Since 2006, Smith has brought W&M undergraduate and graduate students to Barbados to work alongside Barbadian students in archaeological research. This past summer, they spent a month digging around the outbuildings of the St. Nicholas Abbey sugar plantation.

“The Barbados study abroad program is intended to offer archaeological training within the context of a cross-cultural experience,” explained Smith. “William & Mary students are immersed in Barbadian society, working with local historians, students from the University of the West Indies, local volunteers, workers on the estate and many other Barbadians.”

For Garnet Fryling ’14, an anthropology major, this immersion is a highly-prized aspect of the program.

“The most exciting thing has been getting out and interacting with the locals,” she said. “I’ve made great friends and gotten a chance to understand the culture on a new level.”

Fryling and five other undergraduate and graduate students spent the month of July with Smith uncovering artifacts and architectural evidence that provide clues about the types of activities that occurred in the plantation’s outbuildings.

Justine Whelan ‘14, Katie Landen ‘14, graduate student  Madeleine Gunter and Aaron Berneking ’13 at the outbuildings at St.
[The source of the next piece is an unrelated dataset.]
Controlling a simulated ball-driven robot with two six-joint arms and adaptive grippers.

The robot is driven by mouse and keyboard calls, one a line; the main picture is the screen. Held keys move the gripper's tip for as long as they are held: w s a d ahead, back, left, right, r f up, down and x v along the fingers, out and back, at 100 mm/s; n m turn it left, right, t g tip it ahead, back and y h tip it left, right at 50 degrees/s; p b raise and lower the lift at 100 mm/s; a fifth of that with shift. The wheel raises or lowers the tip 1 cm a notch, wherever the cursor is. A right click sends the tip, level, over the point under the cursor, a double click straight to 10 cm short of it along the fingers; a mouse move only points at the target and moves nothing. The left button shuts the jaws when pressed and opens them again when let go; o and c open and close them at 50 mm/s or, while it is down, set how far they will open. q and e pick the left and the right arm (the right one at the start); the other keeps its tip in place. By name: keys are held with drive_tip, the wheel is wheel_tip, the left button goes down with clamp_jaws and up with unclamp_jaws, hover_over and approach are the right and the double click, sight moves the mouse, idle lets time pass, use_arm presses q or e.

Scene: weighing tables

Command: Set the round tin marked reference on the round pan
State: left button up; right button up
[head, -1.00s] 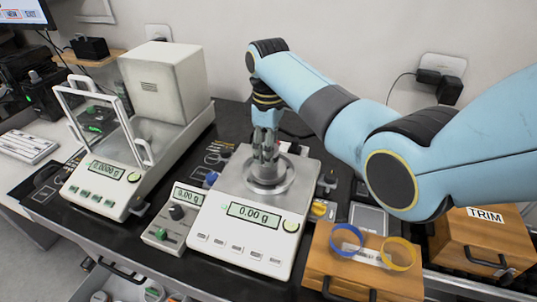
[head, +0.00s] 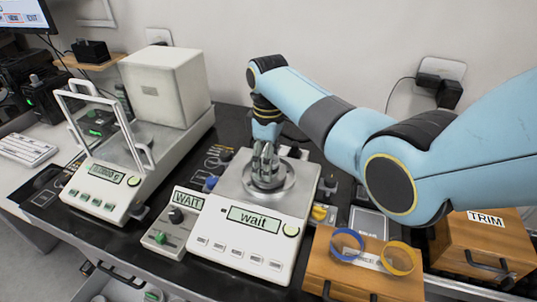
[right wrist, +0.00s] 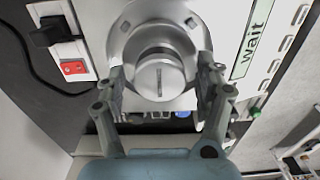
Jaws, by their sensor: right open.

Nicholas Abbey“The presence of domestic tableware at the dig site suggests that maybe one of the buildings served as a dwelling for the plantation manager and his family,” said Smith. “We believe that skilled work took place in the adjacent building, which perhaps served as a blacksmith shop or cooperage where barrels were made.”

Smith and his students are also very interested in the lives of enslaved workers on the estate. In previous summer programs they have searched for and found the location of two early 18th century slave villages on the plantation. The materials they unearthed have helped shed light on the lives and material conditions of enslaved workers.

Smith and students found cowry shells, which were probably used as necklaces or other forms of adornment, as well as gaming pieces made from broken bits of pottery, which were probably used for playing a West African game called warri. The presence of these gaming pieces is an example of the way enslaved peoples on Barbadian sugar estates maintained West African traditions in their New World setting.

Smith, and other archaeologists of the African Diaspora, are often interested in finding evidence of the types of West African practices and activities that survived the Middle Passage and continued on in the plantations in Barbados and elsewhere in the Americas.

This past summer, Smith and his students investigated the caves and gullies around St. Nicholas Abbey. According to Smith, caves served as meeting places where enslaved people from surrounding plantations would gather. They may have served as secretive spaces where enslaved people could relax outside of the view of the planter class.

Smith’s earlier work shows that alcohol drinking was one of the primary activities that occurred in these caves, which suggests that they probably served as clandestine meeting places used by groups of enslaved workers from nearby villages to escape the challenges of plantation life.
   
Smith, who has conducted fieldwork in Barbados for nearly 20 years and considers the island his adopted home, sees his work as raising awareness of Barbados’ contributions to the modern Atlantic world, to an understanding of how slavery and colonialism shaped the island’s identity, and to promoting heritage tourism in the island.

“I love doing archaeological excavations and working hands-on with the students doing original research and uncovering new finds about Barbados,” said Smith. “It is investigative work and we are all detectives in our own way. My former students always comment to me later in life how their experiences in Barbados opened their eyes to new ways of thinking about the world.”